Renzi ha rappresentato bene questa parabola, sin dall’inizio, quando, lasciata la segreteria del PD e annunciata la morte del partito che aveva appena diretto, decise di togliere gli ormeggi. C’era Macron ad indicare la strada. Al centro ovviamente. Parlare ai moderati diventava la priorità. Anche se poi questa benedetta area moderata non si schioda da un risicato 3-4%. Così i riformisti si sono fatti – cento anni dopo – riespellere dalla sinistra italiana. Per nostra fortuna i tempi sono cambiati ma la sostanza sembra essere rimasta la stessa. C’è chi addirittura tra i “riformisti” – quelli tutti di un pezzo – non ha esitato a evocare la vittoria della Le Pen in nome del fatto che “meglio una destra seria che questi pazzi scellerati pacifisti di sinistra”.

Il cerchio quindi si è richiuso. Lo sputtanamento è totale. Renzi annuncia nello sconforto generale dei suoi e nell’imbarazzo dei vertici del PD che è ora di tornare a casa. Cioè nel centrosinistra, l’unica casa rimasta in piedi – a suo dire – per i riformisti. Ecco perché l’appropriazione indebita che è stata fatta del concetto di “riformismo” impone una scelta radicale: il destino di questa onorevole parola è di ritornare chiusa in una teca da conservare in un museo della storia del movimento operaio, tra la foto di Bernstein, di Lenin e del rinnegato Kautsky. Chi saranno mai, direte? I primi a litigare sul concetto di riformismo, più di un secolo fa.

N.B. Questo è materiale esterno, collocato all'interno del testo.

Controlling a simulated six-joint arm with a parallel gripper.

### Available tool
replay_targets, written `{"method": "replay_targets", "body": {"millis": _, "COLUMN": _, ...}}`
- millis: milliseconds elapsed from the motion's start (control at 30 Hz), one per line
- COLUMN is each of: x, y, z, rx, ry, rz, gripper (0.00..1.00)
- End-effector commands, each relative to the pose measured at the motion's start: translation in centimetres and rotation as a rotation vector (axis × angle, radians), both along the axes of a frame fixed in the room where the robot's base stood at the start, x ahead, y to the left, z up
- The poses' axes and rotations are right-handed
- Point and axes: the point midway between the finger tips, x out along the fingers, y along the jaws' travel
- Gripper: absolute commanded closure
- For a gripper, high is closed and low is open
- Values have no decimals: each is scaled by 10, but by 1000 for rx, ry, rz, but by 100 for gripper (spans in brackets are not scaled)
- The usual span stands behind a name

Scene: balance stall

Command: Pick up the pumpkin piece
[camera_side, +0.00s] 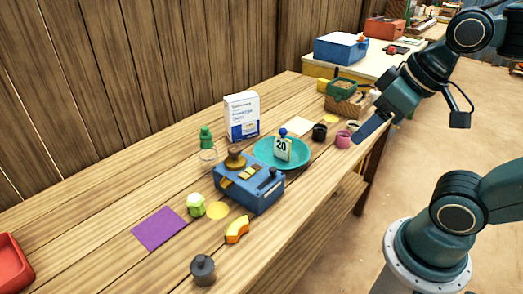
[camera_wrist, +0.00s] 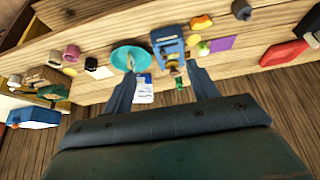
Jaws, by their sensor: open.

Una soluzione al problema: dopo appena 40 anni dalla fine della prima repubblica (“appena” è ovviamente ironico), sarebbe ora di definirsi – senza imbarazzo – socialdemocratici. Socialisti e democratici, come lo sono i tedeschi, come lo è la nuova sinistra rinata in Francia, o ancor di più come si definiscono Pedro Sánchez in Spagna e Keir Starmer in Gran Bretagna. La speranza è che Elly Schlein faccia l’ultima cosa che manca, ora che guida il più forte gruppo del Partito Socialista Europeo (PSE): eliminare questo equivoco, e ridare finalmente all’Italia quello che manca da oltre un secolo, il grande partito unico della sinistra democratica, rivendicando a sé e a pieno titolo il nome di “partito socialdemocratico”.